If this is trully a good kid, then you should do all you can to protect him.

PHILBERT
09-07-2001, 06:15 AM
That isn't always true though. My mom blames me for everything, even when it isn't my fault. She thinks I go out and underage drink, party, do drugs and participate in huge orgies, and I have never done any of that. She doesn't think of me as an angel or righteous or anything like that.

PHILBERT

LiLong
09-07-2001, 01:44 PM
i was picked on as a kid as well, even though my father had already tauhgt me judo. I eventually took up shotokan karate and now kung fu. Luckily i have never had to use my martial arts skills to harm anyone. I don't think the kid should learn martial arts to be able to beat up anyone, instead he will gain self confidence taht will emanate from his behavioral change; I believe this to be the result of any cultivation of the mind. Howevver you could probably have the same effect with getting the kid involved in a sport or artistic expression (of course martial arts is the best because it combines both). Just an insight really.

Vankuen
09-08-2001, 07:25 AM
Let's assume that this kid is actually a good clean young man, and his only fault is not knowing how to deal with his situation.

Learning martial arts, will not only improve his confidence, but his physical stature, well being, and even his social skills! These in themselves, could possibly help him to rise from his situation, and hopefully change his outlook for the better for the rest of his life.

Of course his fighting skills will develop as well, maybe faster, mabye not so fast. However with proper guidance, he will learn the best way for himself.

I think that maybe the original posting individual, if he feels so inclined, could go and meet with the young guy, and possibly give some "brotherly advice". Obviously there is some empathy there as he wouldn't be posting on here.
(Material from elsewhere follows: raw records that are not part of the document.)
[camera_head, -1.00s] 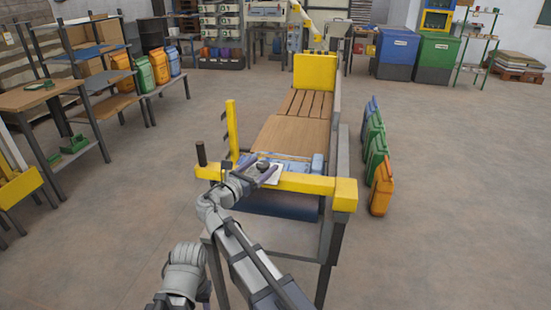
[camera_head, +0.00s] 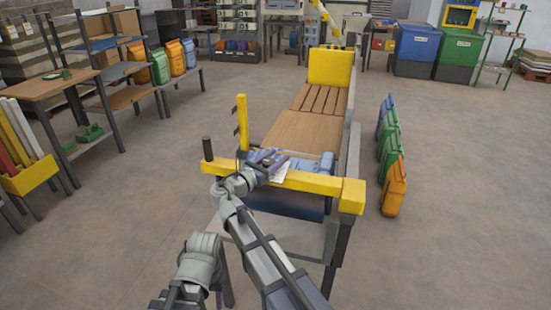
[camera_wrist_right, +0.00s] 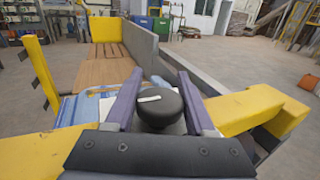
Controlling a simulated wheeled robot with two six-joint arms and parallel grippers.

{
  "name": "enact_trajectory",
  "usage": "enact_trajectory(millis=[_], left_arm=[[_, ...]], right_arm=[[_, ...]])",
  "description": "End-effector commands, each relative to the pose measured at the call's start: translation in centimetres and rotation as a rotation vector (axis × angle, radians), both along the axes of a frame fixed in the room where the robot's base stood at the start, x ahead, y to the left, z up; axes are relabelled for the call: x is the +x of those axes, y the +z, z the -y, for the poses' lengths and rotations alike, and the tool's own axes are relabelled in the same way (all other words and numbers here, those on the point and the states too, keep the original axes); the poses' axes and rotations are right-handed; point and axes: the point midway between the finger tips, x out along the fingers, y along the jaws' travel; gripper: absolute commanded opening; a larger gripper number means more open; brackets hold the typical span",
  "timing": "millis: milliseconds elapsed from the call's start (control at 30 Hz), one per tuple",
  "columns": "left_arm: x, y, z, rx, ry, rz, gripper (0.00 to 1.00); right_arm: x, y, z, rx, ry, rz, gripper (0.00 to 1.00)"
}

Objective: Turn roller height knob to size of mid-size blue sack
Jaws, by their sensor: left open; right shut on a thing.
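My right gripper (camera_head: 263,163) is at the yellow beam (camera_head: 315,183) of the sack machine. In the right wrist view its purple fingers (camera_wrist_right: 157,105) are shut on the sides of a round black knob (camera_wrist_right: 158,107). The knob has a white mark lying nearly level across its top. A white plate (camera_head: 281,172) shows beside the fingers; any markings on it cannot be read. A dark blue roller-like part (camera_head: 287,206) is below the beam. A blue item (camera_head: 312,164) lies behind the beam. Part of my left arm shows at the bottom, but its gripper fingers do not.
Blue, green and orange sacks (camera_head: 394,188) stand in a row on the floor right of the machine. More orange and blue sacks (camera_head: 160,65) stand on the left shelf. A dark post (camera_head: 207,150) and a yellow upright (camera_head: 242,122) rise left of my right gripper.

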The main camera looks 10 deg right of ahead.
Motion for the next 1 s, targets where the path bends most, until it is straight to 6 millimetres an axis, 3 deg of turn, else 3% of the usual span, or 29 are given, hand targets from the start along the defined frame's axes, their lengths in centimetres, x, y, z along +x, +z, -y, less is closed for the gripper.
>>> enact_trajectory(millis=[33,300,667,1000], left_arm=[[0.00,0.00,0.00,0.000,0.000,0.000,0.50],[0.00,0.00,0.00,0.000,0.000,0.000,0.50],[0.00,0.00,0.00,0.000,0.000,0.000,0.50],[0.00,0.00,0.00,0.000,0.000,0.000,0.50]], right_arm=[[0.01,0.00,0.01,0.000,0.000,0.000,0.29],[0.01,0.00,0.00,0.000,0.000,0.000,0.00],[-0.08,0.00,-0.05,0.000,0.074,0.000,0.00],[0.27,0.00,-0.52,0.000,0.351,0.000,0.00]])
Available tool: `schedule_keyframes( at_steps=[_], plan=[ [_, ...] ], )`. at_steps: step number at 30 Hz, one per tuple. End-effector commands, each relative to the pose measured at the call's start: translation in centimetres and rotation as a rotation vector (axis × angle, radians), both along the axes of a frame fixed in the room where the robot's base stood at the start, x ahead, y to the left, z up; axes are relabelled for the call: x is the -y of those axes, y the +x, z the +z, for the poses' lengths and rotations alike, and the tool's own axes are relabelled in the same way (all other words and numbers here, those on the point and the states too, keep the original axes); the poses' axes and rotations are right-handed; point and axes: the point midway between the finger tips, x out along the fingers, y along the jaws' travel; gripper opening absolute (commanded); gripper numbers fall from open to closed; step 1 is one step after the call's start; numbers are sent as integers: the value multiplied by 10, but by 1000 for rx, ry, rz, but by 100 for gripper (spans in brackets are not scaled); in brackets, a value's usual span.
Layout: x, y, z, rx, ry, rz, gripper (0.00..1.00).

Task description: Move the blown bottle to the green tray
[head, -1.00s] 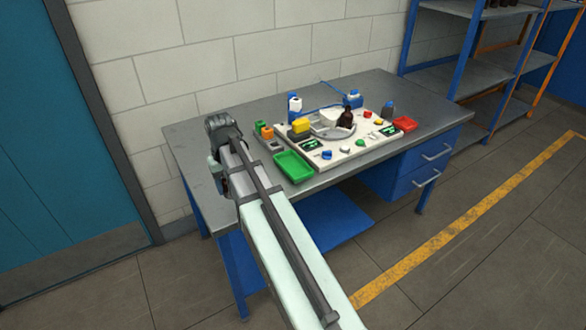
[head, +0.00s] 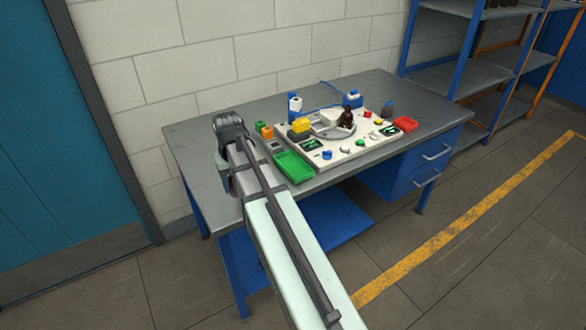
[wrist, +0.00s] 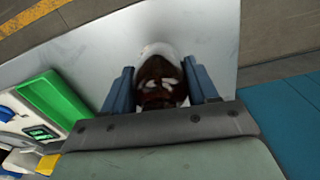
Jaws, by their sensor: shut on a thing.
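My gripper (wrist: 160,80) is shut on a dark brown glossy bottle (wrist: 156,88), with one blue finger on each side of it. The bottle's far end is pale and bright in the wrist view. The green tray (wrist: 55,97) lies to the left of the gripper in the wrist view, apart from the bottle. In the head view the green tray (head: 294,167) sits at the bench's front edge, to the right of my arm's end. My arm hides the held bottle in that view. Its height above the bench is hard to tell.
A white station board (head: 345,158) holds a round turntable with a dark bottle (head: 347,119), a yellow block (head: 301,126) and several small coloured parts. Blue-and-white containers (head: 294,106) stand behind. The grey bench's left end is bare.

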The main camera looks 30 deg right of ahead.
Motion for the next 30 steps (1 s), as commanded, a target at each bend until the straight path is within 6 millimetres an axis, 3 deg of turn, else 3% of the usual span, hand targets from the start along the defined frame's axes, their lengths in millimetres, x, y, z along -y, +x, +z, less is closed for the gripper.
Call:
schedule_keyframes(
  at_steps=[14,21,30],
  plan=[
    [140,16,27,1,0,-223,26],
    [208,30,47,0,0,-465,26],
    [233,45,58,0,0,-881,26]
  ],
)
It shows good character in my book. Helping people is of good virtue, and a quality that should be in all martial artists, and people in general.

So in a nutshell...martial arts can only help one, so long as he is guided properly.

"From one thing know ten thousand" - Miyomato Musashi, Book of five rings

"Loy lau hoi sung, lut sau jik chung"

wingchunwsl
09-08-2001, 07:31 AM
i don't think there's really a solution. i've been picked on and still am sort of. all he can do is wait and be passive. if he gets in a fight, it'll get worse and if he tells some sort of authority and the bullies find out, he'll get in trouble too.
what kind of bullies? i'm not being racist here but it depends on who they are. those wannabe hard asian guys never seem to back down but white guys seem to get tired of picking on the same person later. i dunno maybe it's just me. :rolleyes:

wingchunalex
09-10-2001, 04:15 AM
in the wing chun rules of conduct (i know the yip man lineage and mine have them), it saise- protect the weak and the very young, use martial skill to better the community. so i think the kid at least need to know how to defend him self.

know yourself don't show yourself, think well of yorself don't tell of yourself. lao tzu

El_CLap
09-12-2001, 02:43 AM
I have arranged to have him meet a friend of mine who will train him. Not in Wing Chun at first, but basic boxing and fighting tactics.

Martial Joe
09-12-2001, 07:09 AM
I have a salution that may help him without fighting...he can become friends with the kids,he just has to figure out how...

http://www.stopstart.fsnet.co.uk/smilie/lolup.gif IXIJoe KaveyIXIhttp://www.stopstart.fsnet.co.uk/smilie/lolup.gif
I am Sharky's main man...

El_CLap
09-12-2001, 05:29 PM
Ahh. The old "If you can't beat them, join them" attitude. That'll do wonders for him. I'll be sure to pound that into his skull.

nobody
09-12-2001, 08:42 PM
in fact i have been picked on a few times, but who hasnt. what he needs is confidence.